Restrictions in other industries can also be severe, but serve a different purpose. For example, Canadian banks wield enormous power over the market and limit consumer choice, but Trefler said that completely opening the sector could be risky. “We run the risk of having our financial sector, which is systemically important to the country, being taken over by American companies,” he said. “It could open us up to massive financial instability.”
The same argument applies to Canada’s screening system for foreign direct investment, Trefler said.
The Investment Canada Act evaluates foreign purchases of more than $1 billion to determine if they are a “net benefit” to Canada, either in terms of providing jobs or offering other opportunities. By comparison, the U.S. selectively screens purchases and evaluates whether they are a risk to national security. In both cases, the impact comes down to how the laws are exercised.

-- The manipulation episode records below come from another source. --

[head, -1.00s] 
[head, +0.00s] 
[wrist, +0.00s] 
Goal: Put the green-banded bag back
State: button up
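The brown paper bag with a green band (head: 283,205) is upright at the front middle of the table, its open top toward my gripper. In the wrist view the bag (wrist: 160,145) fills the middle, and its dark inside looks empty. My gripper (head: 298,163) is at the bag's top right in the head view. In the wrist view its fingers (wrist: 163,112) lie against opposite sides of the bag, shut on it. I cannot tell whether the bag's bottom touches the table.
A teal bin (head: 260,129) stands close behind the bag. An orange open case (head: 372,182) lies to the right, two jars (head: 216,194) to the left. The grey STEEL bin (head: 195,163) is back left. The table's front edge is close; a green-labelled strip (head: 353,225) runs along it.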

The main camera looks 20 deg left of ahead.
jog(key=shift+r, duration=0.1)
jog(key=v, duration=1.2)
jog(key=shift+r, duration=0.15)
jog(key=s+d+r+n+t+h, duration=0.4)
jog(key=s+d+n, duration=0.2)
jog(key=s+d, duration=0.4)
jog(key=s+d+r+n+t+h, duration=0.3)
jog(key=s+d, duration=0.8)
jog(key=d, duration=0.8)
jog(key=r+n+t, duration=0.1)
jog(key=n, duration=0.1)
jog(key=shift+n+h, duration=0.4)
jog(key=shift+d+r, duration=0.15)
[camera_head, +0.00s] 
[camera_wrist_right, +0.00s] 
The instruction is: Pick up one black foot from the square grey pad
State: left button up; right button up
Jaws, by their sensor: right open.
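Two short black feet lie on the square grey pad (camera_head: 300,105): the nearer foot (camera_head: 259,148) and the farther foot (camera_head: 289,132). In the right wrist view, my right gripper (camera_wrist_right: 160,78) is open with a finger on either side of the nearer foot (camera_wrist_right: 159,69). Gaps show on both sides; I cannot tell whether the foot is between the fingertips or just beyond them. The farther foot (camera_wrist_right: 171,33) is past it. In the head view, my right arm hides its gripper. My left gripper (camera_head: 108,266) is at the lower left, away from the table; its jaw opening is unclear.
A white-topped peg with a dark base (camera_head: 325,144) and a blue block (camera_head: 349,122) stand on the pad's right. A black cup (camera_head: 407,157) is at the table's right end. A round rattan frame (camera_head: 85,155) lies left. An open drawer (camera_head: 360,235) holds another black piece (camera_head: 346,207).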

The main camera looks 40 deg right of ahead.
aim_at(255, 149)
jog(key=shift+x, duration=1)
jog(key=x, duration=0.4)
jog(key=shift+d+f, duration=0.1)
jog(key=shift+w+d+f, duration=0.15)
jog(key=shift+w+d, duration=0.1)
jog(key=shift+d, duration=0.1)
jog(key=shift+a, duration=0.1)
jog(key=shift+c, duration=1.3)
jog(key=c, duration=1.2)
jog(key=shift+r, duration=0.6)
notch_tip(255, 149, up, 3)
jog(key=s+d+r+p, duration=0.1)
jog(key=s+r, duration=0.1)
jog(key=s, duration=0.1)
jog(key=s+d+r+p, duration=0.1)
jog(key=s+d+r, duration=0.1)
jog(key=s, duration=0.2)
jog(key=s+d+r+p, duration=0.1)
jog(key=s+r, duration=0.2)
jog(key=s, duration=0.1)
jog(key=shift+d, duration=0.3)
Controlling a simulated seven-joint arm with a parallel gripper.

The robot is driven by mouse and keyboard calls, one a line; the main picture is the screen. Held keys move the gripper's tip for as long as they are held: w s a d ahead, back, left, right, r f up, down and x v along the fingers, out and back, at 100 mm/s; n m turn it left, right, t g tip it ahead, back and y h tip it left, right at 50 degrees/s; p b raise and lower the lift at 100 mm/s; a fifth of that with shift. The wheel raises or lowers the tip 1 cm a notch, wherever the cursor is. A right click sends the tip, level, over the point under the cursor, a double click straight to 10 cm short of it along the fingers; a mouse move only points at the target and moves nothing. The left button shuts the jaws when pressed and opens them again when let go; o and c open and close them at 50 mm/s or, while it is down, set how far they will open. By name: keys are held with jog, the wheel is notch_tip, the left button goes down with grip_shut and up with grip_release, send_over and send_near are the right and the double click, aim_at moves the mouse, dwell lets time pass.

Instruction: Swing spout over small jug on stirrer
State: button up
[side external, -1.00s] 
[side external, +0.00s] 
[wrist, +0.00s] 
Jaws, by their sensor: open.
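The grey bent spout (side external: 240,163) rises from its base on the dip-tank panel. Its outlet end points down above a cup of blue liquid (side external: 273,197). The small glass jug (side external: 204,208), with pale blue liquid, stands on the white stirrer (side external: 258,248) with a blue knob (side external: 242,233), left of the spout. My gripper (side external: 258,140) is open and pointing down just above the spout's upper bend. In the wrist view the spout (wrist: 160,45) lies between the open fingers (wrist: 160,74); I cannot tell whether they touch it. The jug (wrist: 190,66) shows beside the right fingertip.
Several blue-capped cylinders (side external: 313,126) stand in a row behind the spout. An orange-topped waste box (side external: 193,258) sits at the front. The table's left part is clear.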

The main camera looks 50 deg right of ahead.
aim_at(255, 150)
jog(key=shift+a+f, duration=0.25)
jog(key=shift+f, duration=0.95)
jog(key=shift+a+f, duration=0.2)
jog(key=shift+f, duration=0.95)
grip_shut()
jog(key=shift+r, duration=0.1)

Tariffs and border measures are just one way to protect industry, and there have been growing concerns since the late 1980s that trade-restricting non-tariff barriers — or NTBs — have risen as tariffs have fallen, said Dan Ciuriak, a senior fellow at the Centre for International Governance Innovation in Waterloo, Ont.
NTBs can include licensing requirements, regulations and delaying inspections of products at the borders, and their effects are difficult to quantify.
Who benefits from all these policies? Not the consumer. Canada’s system of dairy supply management, for example, costs families an extra $444 a year, according to a recent study by the University of Calgary.
“Behind every tariff wall, you see the emergence of inefficient practices,” Ciuriak said. “The optimal outcome is free trade. This is a theoretical target, of course ... And when tariffs are not there for corrective reasons ... they drive a wedge between countries’ cost structures and ultimately cost consumers more.”
Behind every tariff wall, you see the emergence of inefficient practices. The optimal outcome is free trade. This is a theoretical target, of course ... And when tariffs are not there for corrective reasons (they) ultimately cost consumers more.